Note that just like the ModR/M byte, the SIB byte can also be extended by the REX prefixes. The REX.X prefix extends the set of registers that can be used for the index, and the REX.B prefix extends the set of registers that can be used for the base. Note that although the REX.B prefix is also used to extend registers for the ModR/M byte, it isn’t used by ModR/M for any encodings that indicate a SIB byte. (The linked table makes that a bit more clear)

Integrating into the debugger

What I’ve described is really just the tip of the iceberg, but it does cover many of the most frequently used instructions in x86. For the sake of practicality, we’ll integrate DbgRs into an existing disassembler. The iced_x86 disassembler is written in Rust and is easy to integrate. We’ll create unassemble.rs to use this crate.

use iced_x86::{Decoder, DecoderOptions, Formatter, Instruction, MasmFormatter};

use crate::memory::MemorySource;

pub fn unassemble(memory_source: &dyn MemorySource, va: u64, lines: usize) -> u64 {

    // We'll never need more than lines * 15, since an instruction can't be more than 15 bytes
    let bytes = memory_source.read_raw_memory(va, lines * 15);

We first read a buffer that should have all of the memory we need for the instructions we’re trying to disassemble. In most cases we’ll be grabbing too much memory, but for the size of memory we’re grabbing it’s probably better to do it all at once rather than going back to read more later. We’ll use the bytes we read to create a Decoder object from the iced_x86 crate.

    let mut decoder = Decoder::with_ip(
        code_bitness,
        bytes.as_slice(),
        va,
        DecoderOptions::NONE,
    );

From there, we can just disassemble instructions one at a time. We’ll keep going until the decoder can’t disassemble an instruction (e.g. an invalid opcode or running out of buffer), or until we have the number of instructions desired.

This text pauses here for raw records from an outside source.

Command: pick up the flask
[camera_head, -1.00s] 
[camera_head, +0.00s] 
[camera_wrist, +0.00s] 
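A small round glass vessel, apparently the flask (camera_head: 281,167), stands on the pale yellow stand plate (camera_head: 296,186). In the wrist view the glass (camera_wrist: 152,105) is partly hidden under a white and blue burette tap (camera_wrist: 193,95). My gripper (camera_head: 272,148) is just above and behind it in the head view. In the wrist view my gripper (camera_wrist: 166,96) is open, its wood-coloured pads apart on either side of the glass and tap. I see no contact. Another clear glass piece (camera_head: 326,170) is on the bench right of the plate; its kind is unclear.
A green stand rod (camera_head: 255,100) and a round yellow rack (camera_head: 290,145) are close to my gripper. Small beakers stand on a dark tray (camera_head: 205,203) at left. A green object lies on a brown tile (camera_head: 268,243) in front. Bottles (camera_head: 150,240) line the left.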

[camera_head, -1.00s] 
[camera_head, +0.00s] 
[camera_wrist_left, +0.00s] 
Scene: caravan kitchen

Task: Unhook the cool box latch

    while decoder.can_decode() && instruction_count < lines {
        decoder.decode_out(&mut instruction);
        // Format the instruction
        output.clear();
        formatter.format(&instruction, &mut output);

The Instruction object returned allows us to examine all the information we would want, including the individual operands. That would be useful if we wanted to analyze the instructions. For now we’ll just format the instructions as a string and print them out one by one.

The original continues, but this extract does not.